▶ **DIRECTIONS**: Filter out everything except lines holding "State".

▶ **SUPPLIED RECORDS**:
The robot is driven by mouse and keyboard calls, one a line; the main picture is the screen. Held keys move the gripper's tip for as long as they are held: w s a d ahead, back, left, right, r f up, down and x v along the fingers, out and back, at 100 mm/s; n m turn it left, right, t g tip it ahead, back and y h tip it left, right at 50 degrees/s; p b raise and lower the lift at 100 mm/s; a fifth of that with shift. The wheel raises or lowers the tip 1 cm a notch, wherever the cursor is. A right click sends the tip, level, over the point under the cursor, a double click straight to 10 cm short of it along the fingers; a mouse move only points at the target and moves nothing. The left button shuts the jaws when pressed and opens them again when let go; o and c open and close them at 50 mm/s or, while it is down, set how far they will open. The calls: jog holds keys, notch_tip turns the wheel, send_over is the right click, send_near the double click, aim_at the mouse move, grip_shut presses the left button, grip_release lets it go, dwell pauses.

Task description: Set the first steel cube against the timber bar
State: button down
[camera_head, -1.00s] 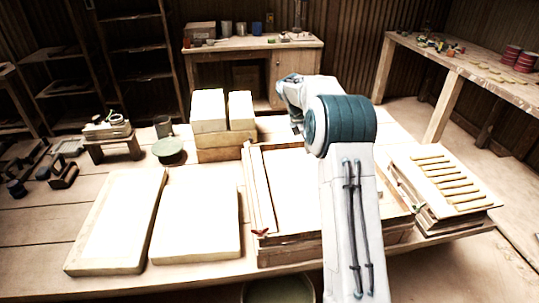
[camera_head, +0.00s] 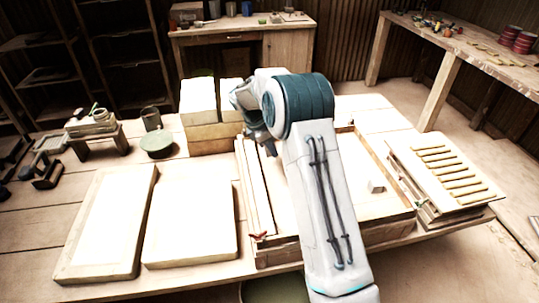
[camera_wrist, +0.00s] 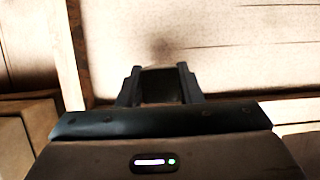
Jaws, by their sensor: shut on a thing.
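In the wrist view my gripper (camera_wrist: 160,84) is shut on a dark block, the steel cube (camera_wrist: 160,86), seen between its two fingers. Below them lies the pale floor of a shallow wooden frame. In the head view the fingers and held cube are hidden by my arm, over the left part of the frame. A long pale bar, which looks like the timber bar (camera_head: 258,190), runs along the frame's left side. A second small cube (camera_head: 377,186) sits on the frame floor to the right of my arm. I cannot tell whether the held cube touches anything.
The wooden frame (camera_head: 388,232) has raised walls. Two pale slabs (camera_head: 190,215) lie to its left, stacked blocks (camera_head: 208,132) stand behind left, and a slatted board on a stack (camera_head: 440,165) stands at right. A green bowl (camera_head: 157,143) sits at back left.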

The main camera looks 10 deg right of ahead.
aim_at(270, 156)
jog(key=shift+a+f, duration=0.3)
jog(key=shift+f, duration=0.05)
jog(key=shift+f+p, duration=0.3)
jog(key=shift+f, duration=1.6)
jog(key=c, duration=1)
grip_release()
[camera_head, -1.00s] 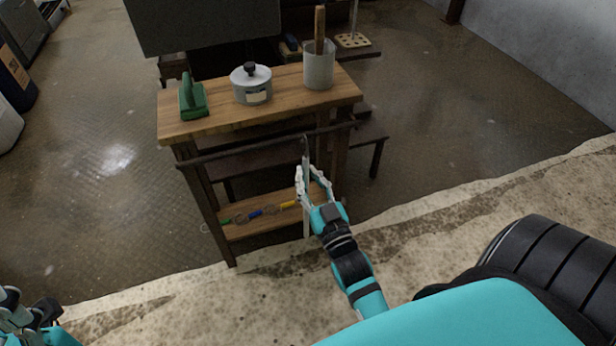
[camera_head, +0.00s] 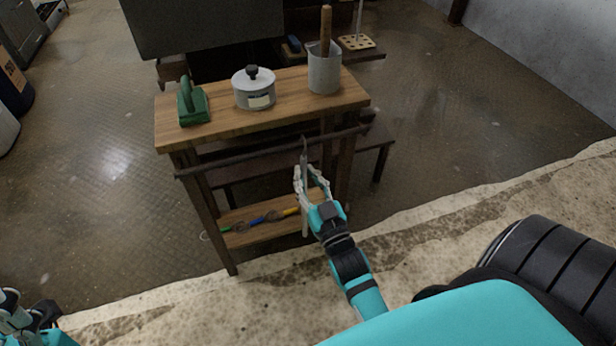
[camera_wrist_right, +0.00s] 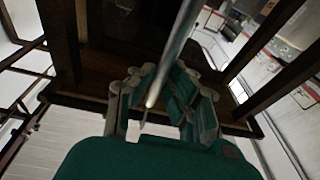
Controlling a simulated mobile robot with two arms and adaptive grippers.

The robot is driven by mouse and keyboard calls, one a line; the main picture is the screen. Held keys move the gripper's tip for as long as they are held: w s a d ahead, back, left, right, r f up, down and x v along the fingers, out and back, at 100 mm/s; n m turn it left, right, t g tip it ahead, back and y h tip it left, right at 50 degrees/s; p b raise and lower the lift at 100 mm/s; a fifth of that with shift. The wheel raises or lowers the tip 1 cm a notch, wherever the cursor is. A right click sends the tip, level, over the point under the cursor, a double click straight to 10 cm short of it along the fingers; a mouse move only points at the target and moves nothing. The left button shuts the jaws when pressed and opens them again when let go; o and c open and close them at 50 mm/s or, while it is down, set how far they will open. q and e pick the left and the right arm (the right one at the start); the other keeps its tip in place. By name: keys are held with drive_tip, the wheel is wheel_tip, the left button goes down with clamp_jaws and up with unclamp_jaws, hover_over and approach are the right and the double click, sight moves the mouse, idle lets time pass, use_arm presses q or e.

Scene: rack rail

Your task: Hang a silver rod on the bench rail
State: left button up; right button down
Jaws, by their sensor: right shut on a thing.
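The silver rod (camera_head: 305,218) is upright in my right gripper (camera_head: 309,183), which is shut on it around its middle. Its hooked-looking dark top end overlaps the bench rail (camera_head: 235,161) in the head view; I cannot tell whether they touch. The rail is a dark bar along the near side of the wooden bench (camera_head: 220,114). In the right wrist view the rod (camera_wrist_right: 175,55) runs up between the fingers of my right gripper (camera_wrist_right: 160,98). My left gripper (camera_head: 22,310) is partly in view at the lower left, apart from the bench; its fingers are unclear.
On the bench top are a green tool (camera_head: 192,103), a lidded pot (camera_head: 254,92) and a grey cup (camera_head: 324,72) with a wooden handle in it. Small coloured-handled items (camera_head: 258,219) are at the lower shelf. Open floor (camera_head: 100,150) lies left of the bench.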

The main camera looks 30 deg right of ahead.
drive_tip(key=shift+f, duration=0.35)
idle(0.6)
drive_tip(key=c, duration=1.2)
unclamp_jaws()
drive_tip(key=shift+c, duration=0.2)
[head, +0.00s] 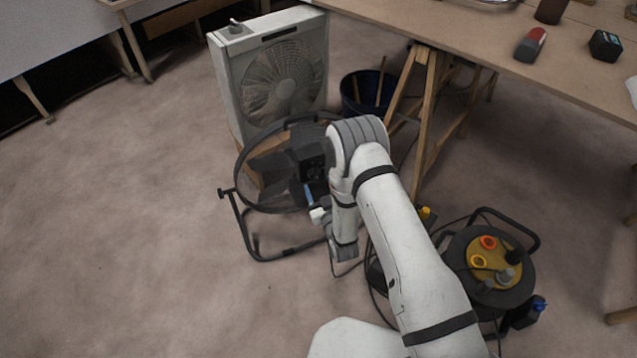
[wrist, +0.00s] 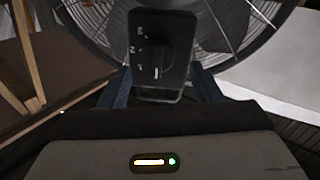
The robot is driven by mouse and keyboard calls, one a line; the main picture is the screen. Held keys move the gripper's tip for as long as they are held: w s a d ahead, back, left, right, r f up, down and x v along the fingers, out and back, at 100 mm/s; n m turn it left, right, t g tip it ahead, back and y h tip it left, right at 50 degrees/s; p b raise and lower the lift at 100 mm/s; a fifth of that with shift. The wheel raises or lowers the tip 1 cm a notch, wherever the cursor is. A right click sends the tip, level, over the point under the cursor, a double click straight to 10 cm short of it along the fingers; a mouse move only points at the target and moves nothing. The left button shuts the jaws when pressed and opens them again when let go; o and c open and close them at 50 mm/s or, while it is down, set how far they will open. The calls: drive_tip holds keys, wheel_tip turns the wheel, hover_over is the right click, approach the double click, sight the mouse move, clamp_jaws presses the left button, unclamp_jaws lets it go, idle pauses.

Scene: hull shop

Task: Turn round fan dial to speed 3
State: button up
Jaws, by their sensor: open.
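The round fan (head: 246,205) is a black drum fan on a tube stand on the floor, partly hidden behind my arm in the head view. In the wrist view its grille (wrist: 240,22) fills the top. A dark control plate (wrist: 176,22) carries the round fan dial (wrist: 157,55), a black knob with marks 3, 2 and 1 down its left side. The knob's white pointer line points down, below the 1. My gripper (wrist: 160,78) is open, its blue fingers on either side of the plate's lower part. I cannot tell whether they touch it. The blue finger also shows in the head view (head: 308,194).
A white box fan (head: 222,70) with a top knob stands behind the round fan. A dark blue bucket (head: 360,105) and wooden trestle legs (head: 427,120) are beyond. A cable reel (head: 462,255) stands right of my arm. The floor at left is clear.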

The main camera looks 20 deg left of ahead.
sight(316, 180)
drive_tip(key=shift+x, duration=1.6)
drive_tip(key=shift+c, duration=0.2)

▶ **ANSWER BELOW**:
State: button down
State: left button up; right button down
State: button up

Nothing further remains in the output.